La eclosión de Rubén no es una sorpresa. Desde que se inició en el mundo del fútbol a los cinco años en el Santa Mariña no ha parado de crecer. Por eso antes de que el Celta se interesase, ya quiso el Barcelona llevárselo a La Masía, pero el conjunto vigués se encomendó al discurso de la proximidad y el entorno para que la joya se quedase en Vigo.

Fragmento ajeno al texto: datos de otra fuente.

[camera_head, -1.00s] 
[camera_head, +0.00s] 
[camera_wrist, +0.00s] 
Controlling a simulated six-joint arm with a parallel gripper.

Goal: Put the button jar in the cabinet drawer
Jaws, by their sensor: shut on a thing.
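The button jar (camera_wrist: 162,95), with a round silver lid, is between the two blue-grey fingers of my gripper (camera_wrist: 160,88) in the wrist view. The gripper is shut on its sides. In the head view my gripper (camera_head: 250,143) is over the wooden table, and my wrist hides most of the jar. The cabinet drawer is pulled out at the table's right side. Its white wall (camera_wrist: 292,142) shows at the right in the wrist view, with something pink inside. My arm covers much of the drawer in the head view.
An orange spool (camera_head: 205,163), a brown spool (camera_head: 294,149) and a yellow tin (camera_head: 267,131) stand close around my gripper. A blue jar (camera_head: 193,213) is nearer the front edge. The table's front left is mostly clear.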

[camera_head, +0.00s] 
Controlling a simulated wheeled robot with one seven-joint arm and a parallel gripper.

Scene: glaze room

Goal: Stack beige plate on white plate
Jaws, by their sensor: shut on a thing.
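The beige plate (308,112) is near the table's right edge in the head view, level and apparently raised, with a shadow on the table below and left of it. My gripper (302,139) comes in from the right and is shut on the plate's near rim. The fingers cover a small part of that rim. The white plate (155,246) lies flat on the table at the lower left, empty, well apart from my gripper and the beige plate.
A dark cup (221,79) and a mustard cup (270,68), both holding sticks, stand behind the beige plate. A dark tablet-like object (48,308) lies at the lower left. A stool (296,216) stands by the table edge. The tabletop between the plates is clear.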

Cuando fichó por el Celta tenía 11 años y aunque su equipo era el infantil, enseguida comenzó a saltarse etapas. Tantas, que a los 16 ya entrenaba con el primer equipo a las órdenes de Herrera. La misma trayectoria supersónica que firma con las categorías inferiores de la selección española. A sus 17 años, ya es el titular de la sub 19 que en verano jugará el título Europeo.
Excelentes condiciones
Rubén lo tiene todo para triunfar. Quienes le han tutelado desde que viste de celeste alaban su blocaje, su colocación y su juego de pies. Con los dos. Aunque por encima de todo destaca su tranquilidad. «Si algún día tiene que jugar podemos estar tranquilos», dijo Patxi Villanueva cuando adoptó el puesto de suplente de Varas, y la profecía del hoy entrenador de porteros del Celta se ha cumplido. Solo hay que revisar su puesta en escena en Pucela. Se tomó su tiempo para calzarse sus atuendos de guerra y nada más salir, en vez de temblar como un flan le ganó un mano a mano al interminable Manucho. Después, voló a un cabezazo medido de Óscar para contribuir al triunfo.
En el campo fue el porterazo que lleva dentro y que ha encandilado a más de un grande de Europa, pero cuando la función terminó sacó a pasear el niño que todavía anida en su interior. Aunque maduro y trabajador, no ha terminado de crecer. Por eso al desenfundarse los guantes rompió a llorar sobre el césped de Zorrilla.